There is "credible" information that Russian prisoners of war have been mistreated by Ukrainian forces since the beginning of the Russian invasion in February, a United Nations official said.

The evidence suggests that Russia is not the only country willing to break international norms during war, as the U.N. reports that Ukrainian forces have subjected Russians under their watch to treatment that violates international law, Matilda Bogner, head of the U.N. Human Rights Monitoring Mission in Ukraine, said Tuesday.

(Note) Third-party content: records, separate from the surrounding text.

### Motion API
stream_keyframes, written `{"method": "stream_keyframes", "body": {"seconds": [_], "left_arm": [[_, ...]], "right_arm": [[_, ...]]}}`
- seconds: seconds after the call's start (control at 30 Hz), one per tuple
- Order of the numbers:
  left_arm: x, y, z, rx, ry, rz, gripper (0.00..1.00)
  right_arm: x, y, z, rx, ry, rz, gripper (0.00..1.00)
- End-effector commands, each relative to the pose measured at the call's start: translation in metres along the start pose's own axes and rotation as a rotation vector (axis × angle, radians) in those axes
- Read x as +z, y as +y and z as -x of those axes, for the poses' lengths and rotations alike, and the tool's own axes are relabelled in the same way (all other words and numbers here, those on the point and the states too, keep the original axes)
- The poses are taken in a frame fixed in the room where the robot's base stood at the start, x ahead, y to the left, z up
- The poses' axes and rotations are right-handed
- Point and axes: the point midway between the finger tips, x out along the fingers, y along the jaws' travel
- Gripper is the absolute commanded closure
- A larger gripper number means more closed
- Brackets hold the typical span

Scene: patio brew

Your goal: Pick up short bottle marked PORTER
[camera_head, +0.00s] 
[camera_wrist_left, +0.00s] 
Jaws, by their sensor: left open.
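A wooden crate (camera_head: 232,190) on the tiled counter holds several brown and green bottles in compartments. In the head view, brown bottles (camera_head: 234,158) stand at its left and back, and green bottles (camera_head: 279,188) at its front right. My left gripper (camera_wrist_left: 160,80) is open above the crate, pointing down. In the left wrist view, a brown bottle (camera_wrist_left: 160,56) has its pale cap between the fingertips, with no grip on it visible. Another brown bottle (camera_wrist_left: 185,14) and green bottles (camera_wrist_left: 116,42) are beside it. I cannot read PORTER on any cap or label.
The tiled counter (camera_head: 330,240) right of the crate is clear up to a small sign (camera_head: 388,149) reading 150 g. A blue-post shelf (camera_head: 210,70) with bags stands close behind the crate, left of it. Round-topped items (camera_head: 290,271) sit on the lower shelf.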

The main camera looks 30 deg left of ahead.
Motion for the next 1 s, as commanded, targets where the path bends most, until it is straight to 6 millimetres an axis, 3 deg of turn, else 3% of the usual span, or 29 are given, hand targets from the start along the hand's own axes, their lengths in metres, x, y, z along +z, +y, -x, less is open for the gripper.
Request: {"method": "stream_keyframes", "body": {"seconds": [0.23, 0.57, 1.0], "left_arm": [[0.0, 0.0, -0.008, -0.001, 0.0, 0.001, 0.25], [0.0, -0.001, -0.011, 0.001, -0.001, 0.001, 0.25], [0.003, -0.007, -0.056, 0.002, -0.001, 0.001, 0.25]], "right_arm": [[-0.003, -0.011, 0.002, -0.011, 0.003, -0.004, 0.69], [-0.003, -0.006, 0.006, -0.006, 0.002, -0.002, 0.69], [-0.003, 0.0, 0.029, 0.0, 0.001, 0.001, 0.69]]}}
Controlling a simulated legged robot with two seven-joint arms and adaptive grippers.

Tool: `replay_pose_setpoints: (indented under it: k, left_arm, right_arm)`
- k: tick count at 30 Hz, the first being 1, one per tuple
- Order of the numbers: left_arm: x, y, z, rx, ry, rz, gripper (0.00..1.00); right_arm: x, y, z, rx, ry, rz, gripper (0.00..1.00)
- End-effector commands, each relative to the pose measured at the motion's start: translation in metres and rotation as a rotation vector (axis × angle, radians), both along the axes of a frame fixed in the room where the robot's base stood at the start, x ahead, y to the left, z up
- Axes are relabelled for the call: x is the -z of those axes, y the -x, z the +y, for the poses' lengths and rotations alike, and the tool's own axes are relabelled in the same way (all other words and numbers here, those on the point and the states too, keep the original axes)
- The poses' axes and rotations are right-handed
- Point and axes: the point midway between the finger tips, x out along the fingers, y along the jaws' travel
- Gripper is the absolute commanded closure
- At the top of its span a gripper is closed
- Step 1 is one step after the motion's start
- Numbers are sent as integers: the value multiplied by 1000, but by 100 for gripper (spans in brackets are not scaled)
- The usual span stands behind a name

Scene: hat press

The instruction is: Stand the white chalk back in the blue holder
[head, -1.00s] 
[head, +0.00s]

"We have received credible information of torture, ill-treatment and incommunicado detention by Ukrainian Armed Forces against prisoners of war from Russian armed forces and affiliated armed groups," Bogner said. "We continue to see the publication of videos, which show inhumane treatment, including prisoners from both sides being coerced to make statements, apologies and confessions, and other forms of humiliation."

The mistreatment from both sides is considered a violation of international humanitarian law, as the U.N. continues to investigate and document egregious violations since Russia invaded Ukraine on Feb. 24.

"Ukraine and Russia must promptly and effectively investigate all allegations of torture and ill-treatment of prisoners of war. They must also effectively control and instruct their forces to stop any further violations from occurring,” Bogner said.

Russia is accused of several war crimes, including raping Ukrainian women, targeting and killing innocent civilians, and forcing others to go to Russia against their will.

Some of the violations were determined by Bogner and other U.N. officials during a visit to towns in the Kyiv and Chernihiv regions that were occupied by Russian armed forces until the end of March.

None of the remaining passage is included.